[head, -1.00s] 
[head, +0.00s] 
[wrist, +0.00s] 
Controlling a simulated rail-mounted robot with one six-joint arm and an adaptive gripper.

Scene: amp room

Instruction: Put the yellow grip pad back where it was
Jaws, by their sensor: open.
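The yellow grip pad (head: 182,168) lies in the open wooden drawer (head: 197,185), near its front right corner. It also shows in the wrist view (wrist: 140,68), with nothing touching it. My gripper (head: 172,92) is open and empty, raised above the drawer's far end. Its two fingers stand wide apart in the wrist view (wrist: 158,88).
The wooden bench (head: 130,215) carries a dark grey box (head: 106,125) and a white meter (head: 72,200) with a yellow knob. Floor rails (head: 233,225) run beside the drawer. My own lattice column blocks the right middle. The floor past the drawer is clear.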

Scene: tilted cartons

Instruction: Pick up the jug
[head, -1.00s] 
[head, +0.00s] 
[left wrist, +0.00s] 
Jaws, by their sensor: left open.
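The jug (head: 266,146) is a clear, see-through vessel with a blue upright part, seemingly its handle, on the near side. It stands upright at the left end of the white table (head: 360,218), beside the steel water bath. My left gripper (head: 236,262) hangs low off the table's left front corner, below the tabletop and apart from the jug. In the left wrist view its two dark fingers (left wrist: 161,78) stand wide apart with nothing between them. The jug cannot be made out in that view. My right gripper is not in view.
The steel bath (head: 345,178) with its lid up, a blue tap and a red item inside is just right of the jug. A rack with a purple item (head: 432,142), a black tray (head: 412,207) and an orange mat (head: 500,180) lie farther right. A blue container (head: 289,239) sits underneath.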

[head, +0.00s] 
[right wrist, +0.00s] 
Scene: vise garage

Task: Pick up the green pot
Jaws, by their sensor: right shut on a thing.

### Prompt
Restate the listing above word for word.

### Written solution
[head, -1.00s] 
[head, +0.00s] 
[wrist, +0.00s] 
Controlling a simulated rail-mounted robot with one six-joint arm and an adaptive gripper.

Scene: amp room

Instruction: Put the yellow grip pad back where it was
Jaws, by their sensor: open.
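The yellow grip pad (head: 182,168) lies in the open wooden drawer (head: 197,185), near its front right corner. It also shows in the wrist view (wrist: 140,68), with nothing touching it. My gripper (head: 172,92) is open and empty, raised above the drawer's far end. Its two fingers stand wide apart in the wrist view (wrist: 158,88).
The wooden bench (head: 130,215) carries a dark grey box (head: 106,125) and a white meter (head: 72,200) with a yellow knob. Floor rails (head: 233,225) run beside the drawer. My own lattice column blocks the right middle. The floor past the drawer is clear.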

Scene: tilted cartons

Instruction: Pick up the jug
[head, -1.00s] 
[head, +0.00s] 
[left wrist, +0.00s] 
Jaws, by their sensor: left open.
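The jug (head: 266,146) is a clear, see-through vessel with a blue upright part, seemingly its handle, on the near side. It stands upright at the left end of the white table (head: 360,218), beside the steel water bath. My left gripper (head: 236,262) hangs low off the table's left front corner, below the tabletop and apart from the jug. In the left wrist view its two dark fingers (left wrist: 161,78) stand wide apart with nothing between them. The jug cannot be made out in that view. My right gripper is not in view.
The steel bath (head: 345,178) with its lid up, a blue tap and a red item inside is just right of the jug. A rack with a purple item (head: 432,142), a black tray (head: 412,207) and an orange mat (head: 500,180) lie farther right. A blue container (head: 289,239) sits underneath.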

[head, +0.00s] 
[right wrist, +0.00s] 
Scene: vise garage

Task: Pick up the green pot
Jaws, by their sensor: right shut on a thing.

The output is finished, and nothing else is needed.